• Available data:

● ● ●

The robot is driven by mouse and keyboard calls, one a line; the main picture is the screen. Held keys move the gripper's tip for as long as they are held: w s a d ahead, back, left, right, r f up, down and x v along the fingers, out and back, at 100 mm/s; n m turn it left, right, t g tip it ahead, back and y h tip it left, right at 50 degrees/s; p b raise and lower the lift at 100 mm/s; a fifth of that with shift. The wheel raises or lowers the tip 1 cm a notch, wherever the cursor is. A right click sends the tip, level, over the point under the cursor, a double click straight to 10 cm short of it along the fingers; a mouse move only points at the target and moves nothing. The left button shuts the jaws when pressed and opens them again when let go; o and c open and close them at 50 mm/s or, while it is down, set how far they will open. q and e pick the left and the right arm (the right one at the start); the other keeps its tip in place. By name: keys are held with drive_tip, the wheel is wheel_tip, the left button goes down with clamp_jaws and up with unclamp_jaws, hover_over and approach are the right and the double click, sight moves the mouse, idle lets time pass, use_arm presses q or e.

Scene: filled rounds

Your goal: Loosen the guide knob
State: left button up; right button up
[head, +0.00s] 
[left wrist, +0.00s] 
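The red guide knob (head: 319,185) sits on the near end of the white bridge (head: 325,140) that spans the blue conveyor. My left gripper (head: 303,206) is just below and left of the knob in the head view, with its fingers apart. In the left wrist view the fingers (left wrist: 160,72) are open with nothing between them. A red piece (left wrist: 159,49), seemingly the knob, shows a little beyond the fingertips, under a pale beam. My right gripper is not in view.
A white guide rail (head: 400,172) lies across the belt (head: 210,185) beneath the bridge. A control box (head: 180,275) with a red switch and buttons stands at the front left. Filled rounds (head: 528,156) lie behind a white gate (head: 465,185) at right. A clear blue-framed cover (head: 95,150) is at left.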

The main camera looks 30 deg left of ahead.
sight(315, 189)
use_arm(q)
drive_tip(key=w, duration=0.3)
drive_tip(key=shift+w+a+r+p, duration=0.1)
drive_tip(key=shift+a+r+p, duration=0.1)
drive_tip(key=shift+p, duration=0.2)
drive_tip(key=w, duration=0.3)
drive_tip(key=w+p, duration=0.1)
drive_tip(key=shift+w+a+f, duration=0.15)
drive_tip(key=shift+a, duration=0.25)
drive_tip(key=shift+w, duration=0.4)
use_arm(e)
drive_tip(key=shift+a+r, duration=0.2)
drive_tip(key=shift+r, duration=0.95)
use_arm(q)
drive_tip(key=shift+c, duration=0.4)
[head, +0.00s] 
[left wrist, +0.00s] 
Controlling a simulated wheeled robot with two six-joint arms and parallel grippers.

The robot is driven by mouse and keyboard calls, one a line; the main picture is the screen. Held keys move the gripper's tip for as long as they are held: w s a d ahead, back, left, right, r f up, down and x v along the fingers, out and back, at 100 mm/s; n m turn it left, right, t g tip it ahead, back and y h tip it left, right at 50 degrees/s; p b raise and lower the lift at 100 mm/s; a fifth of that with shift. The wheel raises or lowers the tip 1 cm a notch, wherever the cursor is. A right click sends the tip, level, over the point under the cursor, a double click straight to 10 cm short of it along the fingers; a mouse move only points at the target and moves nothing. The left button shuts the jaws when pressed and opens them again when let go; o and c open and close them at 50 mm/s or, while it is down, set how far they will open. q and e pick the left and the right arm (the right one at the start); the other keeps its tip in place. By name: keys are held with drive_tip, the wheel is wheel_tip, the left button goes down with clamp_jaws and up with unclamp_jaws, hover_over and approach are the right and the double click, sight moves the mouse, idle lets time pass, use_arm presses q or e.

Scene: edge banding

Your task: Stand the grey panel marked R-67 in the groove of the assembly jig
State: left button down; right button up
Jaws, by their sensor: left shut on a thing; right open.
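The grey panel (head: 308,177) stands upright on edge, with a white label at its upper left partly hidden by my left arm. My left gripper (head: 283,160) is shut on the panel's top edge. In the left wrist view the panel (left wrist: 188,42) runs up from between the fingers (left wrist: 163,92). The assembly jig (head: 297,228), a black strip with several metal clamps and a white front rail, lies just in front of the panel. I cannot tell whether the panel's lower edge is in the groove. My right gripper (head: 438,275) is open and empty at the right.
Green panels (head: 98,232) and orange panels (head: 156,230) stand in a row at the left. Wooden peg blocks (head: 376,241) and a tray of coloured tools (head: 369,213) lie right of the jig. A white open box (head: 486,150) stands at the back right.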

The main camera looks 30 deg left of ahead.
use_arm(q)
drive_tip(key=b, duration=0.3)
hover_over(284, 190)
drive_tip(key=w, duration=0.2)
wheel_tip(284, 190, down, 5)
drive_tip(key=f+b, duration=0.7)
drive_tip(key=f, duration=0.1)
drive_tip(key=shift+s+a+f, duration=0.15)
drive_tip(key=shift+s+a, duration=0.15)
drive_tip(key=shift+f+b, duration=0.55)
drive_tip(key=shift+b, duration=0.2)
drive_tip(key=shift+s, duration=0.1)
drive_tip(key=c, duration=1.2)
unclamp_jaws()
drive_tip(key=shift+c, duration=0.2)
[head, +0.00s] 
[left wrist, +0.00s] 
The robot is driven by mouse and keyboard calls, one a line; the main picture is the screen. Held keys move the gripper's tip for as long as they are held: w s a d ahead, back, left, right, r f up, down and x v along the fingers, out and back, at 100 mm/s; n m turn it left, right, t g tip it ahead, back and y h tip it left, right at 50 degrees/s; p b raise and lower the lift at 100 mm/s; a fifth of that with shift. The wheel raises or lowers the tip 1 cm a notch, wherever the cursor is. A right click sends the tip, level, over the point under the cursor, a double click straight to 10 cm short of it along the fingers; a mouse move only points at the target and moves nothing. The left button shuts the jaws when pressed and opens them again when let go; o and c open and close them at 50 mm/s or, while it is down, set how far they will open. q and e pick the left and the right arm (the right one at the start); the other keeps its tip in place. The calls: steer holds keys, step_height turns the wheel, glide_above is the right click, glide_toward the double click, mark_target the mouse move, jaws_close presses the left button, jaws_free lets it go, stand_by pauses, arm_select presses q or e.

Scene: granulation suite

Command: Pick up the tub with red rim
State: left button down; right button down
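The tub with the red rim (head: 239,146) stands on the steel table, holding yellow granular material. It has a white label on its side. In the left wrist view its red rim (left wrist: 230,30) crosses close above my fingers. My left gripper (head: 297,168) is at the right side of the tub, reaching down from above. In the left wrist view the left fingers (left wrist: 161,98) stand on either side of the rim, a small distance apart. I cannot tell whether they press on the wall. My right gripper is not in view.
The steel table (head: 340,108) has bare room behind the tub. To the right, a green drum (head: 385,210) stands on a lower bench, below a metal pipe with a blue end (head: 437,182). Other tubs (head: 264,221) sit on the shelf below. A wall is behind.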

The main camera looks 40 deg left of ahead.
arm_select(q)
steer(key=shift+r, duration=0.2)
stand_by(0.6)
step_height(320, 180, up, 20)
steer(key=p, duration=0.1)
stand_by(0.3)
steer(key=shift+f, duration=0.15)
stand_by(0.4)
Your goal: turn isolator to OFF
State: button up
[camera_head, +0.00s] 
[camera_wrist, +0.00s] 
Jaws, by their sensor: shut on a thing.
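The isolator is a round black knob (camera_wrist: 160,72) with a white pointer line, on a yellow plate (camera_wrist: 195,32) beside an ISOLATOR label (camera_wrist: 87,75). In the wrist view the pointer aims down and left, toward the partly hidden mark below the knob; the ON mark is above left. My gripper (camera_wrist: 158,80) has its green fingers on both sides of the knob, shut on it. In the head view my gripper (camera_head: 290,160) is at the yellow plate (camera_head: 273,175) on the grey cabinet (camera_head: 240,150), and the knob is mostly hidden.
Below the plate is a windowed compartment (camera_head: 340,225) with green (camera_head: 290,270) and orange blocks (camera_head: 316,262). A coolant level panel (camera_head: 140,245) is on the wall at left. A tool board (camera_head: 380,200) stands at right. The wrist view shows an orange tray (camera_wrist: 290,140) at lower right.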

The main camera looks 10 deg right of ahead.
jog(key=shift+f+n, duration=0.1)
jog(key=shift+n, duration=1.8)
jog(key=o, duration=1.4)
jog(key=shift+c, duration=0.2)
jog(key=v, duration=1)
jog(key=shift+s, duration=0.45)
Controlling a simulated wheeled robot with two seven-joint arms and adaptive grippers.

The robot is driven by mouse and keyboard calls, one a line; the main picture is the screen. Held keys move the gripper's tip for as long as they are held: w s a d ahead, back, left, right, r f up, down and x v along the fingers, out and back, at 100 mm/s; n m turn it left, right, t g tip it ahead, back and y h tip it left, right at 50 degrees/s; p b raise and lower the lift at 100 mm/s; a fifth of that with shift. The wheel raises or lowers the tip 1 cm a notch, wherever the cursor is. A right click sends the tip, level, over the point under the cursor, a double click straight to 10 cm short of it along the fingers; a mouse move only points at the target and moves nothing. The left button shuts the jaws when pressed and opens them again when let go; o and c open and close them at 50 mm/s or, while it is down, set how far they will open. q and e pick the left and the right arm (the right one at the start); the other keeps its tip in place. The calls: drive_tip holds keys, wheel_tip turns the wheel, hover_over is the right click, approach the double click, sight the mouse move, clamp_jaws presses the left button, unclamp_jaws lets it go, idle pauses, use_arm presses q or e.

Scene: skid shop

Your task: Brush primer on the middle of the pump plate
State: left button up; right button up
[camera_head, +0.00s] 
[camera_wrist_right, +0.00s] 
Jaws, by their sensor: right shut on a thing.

● ● ●

• What you are asked to do: Find and copy each line above that includes the string "Controlling".

• Reply to the task:
Controlling a simulated wheeled robot with two six-joint arms and parallel grippers.
Controlling a simulated wheeled robot with two seven-joint arms and adaptive grippers.

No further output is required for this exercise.